Her ülkedeki mahkemeler o ülke halkları adına karar verirler. Bunun manası, o ülkedeki halkın mutluluğunu sağlamak, orada adaleti tesis etmek, mağdurun ve mazlumun hakkını savunmak, zalimleri -katilleri, zorbaları- vb. cezalandırmak demektir.
Diğer bir deyişle, elinde tuttuğu teraziyi, hakça, dürüstçe, namusluca ve onurla tutup doğru tartmaktır. Bundan dolayıdır ki şeriatın (adalet) kestiği parmak acımaz denmiştir.
Zira kararlar ne denli acı olurlarsa olsunlar, toplumun kurtuluşu ve huzuru içindir.
Yargı, toplumda tuz hükmündedir. Her şeyin kokuşmuşluğu tuzla giderilir.
Toplum olarak, yargı konusunda çok dertliyiz. Bu durum dün de böyleydi, maalesef bugün de.
Lafı eğip bükmeden söylemeliyiz ki bizde tuz (yargı) kokmuştur; kokutulmuştur!
İstiklal Mahkemelerinde: “...sanıkların idamına; şahitlerin daha sonra (bilahare) dinlenmesine!” şeklinde verilen kararlar tuzu kokutmuştu.
Aynı şekilde, Yassıada’da kurulan sözde Yüksek Adalet Divanı mahkemesi de “...sizi buraya tıkayan güç böyle istiyor!” diyerek verdiği kararlarla tuzu kokutmuştu.
Daha dün FETÖ’cü yargıçların (!) vermiş olduğu kararlar vicdanları kanatmaya devam ediyor. Bu kanamayı durdurmak için 5 bin dolayında hâkim ve savcı meslekten atıldı.
Vaktiyle bir Adalet Bakanı (M. Moğultay), kendi partisinin toplantısında kalktı ve aynen şunu dedi: “...ben CHP’lileri değil de MHP’lileri mi atayacaktım?”
Yine vaktiyle Başbakan olan Tansu Çiller, Telekom’u özelleştirmek istemişti. Alınacak para Türkiye’nin dış borçlarını kapatıyordu. (40 milyar dolar) Mümtaz Soysal bu satışın iptali için yüksek mahkemeye başvurdu ve satış iptal edildi.
Çok sonraları aynı yer bu kez 5-6 milyar dolayında bir paraya özelleştirilebildi ki bu para dış borcumuzun dişinin kovuğunu bile doldurmuyordu.

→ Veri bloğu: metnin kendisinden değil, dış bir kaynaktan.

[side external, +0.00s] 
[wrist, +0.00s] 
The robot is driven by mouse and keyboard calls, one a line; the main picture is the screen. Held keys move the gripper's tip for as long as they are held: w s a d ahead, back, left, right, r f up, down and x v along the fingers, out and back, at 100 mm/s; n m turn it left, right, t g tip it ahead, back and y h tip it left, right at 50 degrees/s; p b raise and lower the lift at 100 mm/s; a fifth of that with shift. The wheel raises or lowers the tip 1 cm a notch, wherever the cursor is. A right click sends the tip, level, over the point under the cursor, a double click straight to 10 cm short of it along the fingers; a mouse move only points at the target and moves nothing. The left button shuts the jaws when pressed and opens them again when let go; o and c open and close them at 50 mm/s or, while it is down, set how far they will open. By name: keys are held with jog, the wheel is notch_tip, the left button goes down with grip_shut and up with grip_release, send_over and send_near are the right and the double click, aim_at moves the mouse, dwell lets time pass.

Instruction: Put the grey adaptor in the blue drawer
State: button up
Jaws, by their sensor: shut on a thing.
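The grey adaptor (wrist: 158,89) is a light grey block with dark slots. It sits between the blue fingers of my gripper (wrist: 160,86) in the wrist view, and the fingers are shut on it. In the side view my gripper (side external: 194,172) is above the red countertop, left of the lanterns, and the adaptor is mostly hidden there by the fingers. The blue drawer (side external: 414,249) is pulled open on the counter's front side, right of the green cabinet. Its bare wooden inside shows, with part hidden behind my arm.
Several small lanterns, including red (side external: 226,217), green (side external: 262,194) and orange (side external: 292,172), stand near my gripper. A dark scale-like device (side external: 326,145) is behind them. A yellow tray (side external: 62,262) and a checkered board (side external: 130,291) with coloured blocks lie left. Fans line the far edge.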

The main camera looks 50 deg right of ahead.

Şimdi de Sayın Cumhurbaşkanı açıklıyor: İzmir Limanı’nın özelleştirilmesinde de yine yüksek yargının engellemeleri yüzünden bir milyar dolar kaybettik.

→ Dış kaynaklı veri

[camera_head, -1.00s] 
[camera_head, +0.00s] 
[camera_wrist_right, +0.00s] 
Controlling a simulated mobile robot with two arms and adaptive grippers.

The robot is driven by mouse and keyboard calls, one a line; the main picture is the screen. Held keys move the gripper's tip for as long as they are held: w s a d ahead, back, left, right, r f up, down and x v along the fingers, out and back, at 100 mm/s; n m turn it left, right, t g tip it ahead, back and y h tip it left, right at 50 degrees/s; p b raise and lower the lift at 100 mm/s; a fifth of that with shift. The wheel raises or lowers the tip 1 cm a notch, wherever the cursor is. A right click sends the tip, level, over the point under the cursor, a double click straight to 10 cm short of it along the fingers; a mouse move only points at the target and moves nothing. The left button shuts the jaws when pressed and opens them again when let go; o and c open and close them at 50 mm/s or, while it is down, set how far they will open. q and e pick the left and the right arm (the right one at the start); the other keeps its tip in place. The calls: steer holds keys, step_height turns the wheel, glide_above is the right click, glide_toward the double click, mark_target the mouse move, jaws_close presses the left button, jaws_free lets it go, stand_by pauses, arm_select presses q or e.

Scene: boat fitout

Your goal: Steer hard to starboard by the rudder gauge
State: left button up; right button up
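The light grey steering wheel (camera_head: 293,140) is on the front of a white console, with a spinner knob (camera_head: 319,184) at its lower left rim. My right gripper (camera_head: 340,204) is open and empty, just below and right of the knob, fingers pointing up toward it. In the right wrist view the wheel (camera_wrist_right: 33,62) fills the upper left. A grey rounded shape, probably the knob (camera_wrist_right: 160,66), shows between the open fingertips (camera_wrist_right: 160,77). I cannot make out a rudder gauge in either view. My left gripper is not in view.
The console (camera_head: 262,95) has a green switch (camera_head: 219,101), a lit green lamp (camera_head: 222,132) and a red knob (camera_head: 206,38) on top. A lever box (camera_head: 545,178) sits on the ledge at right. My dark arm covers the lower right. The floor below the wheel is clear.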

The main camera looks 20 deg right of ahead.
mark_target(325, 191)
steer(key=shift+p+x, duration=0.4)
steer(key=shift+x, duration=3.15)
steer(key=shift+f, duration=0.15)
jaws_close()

Tüm bu zararlar bu milletin cebinden çıkıyor. Bu kararları alan mahkemelere veya Mümtaz Soysal gibilere bir ceza geliyor mu?

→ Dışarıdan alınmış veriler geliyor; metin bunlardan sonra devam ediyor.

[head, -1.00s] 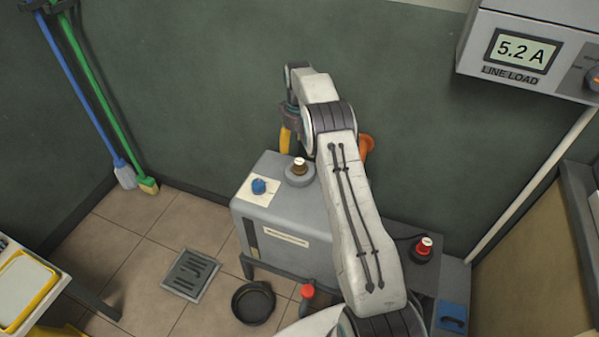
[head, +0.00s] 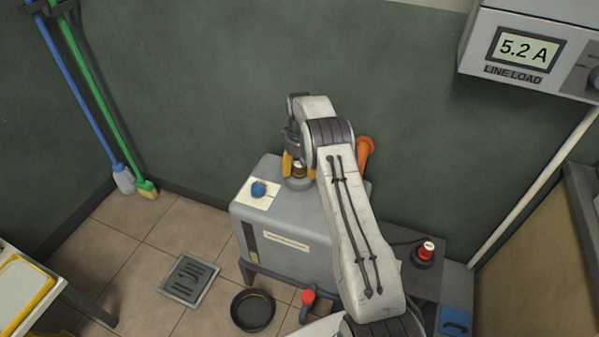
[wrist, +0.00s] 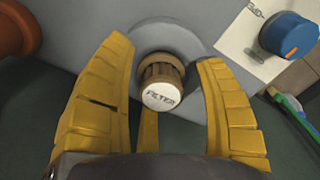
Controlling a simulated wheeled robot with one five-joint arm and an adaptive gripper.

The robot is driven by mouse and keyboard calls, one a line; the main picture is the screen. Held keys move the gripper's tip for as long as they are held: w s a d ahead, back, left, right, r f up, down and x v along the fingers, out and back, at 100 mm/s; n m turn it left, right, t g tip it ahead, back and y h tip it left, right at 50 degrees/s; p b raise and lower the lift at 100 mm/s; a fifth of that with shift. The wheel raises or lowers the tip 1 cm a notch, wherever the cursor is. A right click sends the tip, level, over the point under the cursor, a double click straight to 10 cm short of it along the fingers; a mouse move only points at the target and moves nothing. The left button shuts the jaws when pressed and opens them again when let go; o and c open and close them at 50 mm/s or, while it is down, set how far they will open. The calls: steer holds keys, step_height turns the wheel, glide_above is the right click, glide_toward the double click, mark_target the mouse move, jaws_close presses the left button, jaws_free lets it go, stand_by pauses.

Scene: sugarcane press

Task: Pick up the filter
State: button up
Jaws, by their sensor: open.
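The filter (wrist: 161,88) is a brown ribbed piece with a white cap lettered "FILTER". It sits upright in a round grey collar (head: 297,183) on top of the grey machine (head: 285,222). The filter also shows in the head view (head: 299,169), partly hidden by my gripper. My gripper (head: 299,172) has yellow fingers and is open. In the wrist view my gripper (wrist: 170,92) has fingers on both sides of the filter, with visible gaps, and another finger shows behind it.
A blue knob (head: 259,189) on a white plate stands left of the filter. An orange funnel-like part (head: 365,150) is at the machine's back right. A red-topped button (head: 425,250) is further right. A black pan (head: 253,309) lies on the floor.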

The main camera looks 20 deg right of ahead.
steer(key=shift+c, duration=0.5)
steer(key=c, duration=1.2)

Şu halde, bizdeki bir kısım mahkeme kararları her ne kadar halk adına (!) verilmiş olsalar da gerçekte halkın zararına verilmektedir.
Bu kararlar halkı mutlu kılacağına, halkı canından bezdirmektedir.
Dünyadaki tüm mahkemeler huzuru temin ve tesis etmek için vardır. Bizde ise adeta kaos çıkarmak için karar veriyorlar.
Andımız’la ilgili verilen karar durduk yerde pimi çekilmiş bir bomba tesiri yaptı.
Yerindelik kararı yargının mı, yoksa icranın (hükümetin) mi?
Şekilde görüldüğü üzere, yargının olacaksa, hükümete ne lüzum var?
Sistemi her kurum ve kuruluş kendi işine baksın, başkasının işine burnunu sokmasın diye ve hepsinden önemlisi, ‘vesayet’ bitsin diye değiştirdik.
Vesayeti kökünden kazıyıp atacak radikal kararlar nerede?
Bu kafa (mahut zihniyet) değişmeyecek ve biz hâlâ eski teraneleri (ezgi) dinleyeceksek, yandı gülüm keten helva!